-- What is needed --
Without the pictures, return exactly the lines from the one with "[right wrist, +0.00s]" through the one with "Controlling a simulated". Both end lines belong in the copy.

-- Data segment --

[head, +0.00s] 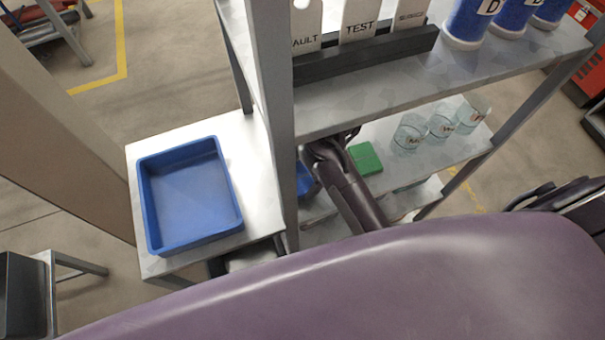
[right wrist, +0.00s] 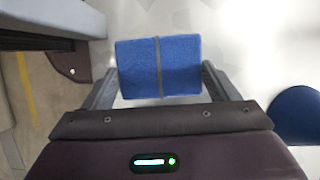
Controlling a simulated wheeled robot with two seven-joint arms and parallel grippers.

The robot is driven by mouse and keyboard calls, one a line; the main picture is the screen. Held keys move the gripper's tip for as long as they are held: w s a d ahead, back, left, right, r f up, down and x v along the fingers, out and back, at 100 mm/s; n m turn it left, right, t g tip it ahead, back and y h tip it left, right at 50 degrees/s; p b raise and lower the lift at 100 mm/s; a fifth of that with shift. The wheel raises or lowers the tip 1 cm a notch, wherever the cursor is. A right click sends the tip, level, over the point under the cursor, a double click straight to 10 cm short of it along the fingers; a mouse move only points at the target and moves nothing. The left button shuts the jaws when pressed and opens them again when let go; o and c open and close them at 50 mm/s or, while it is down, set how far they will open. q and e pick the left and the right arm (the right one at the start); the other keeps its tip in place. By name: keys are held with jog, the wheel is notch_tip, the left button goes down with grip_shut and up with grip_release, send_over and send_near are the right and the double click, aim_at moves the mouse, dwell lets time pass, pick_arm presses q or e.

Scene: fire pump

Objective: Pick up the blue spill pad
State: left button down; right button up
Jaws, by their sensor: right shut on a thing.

-- Answer below --
[right wrist, +0.00s] 
Controlling a simulated wheeled robot with two seven-joint arms and parallel grippers.

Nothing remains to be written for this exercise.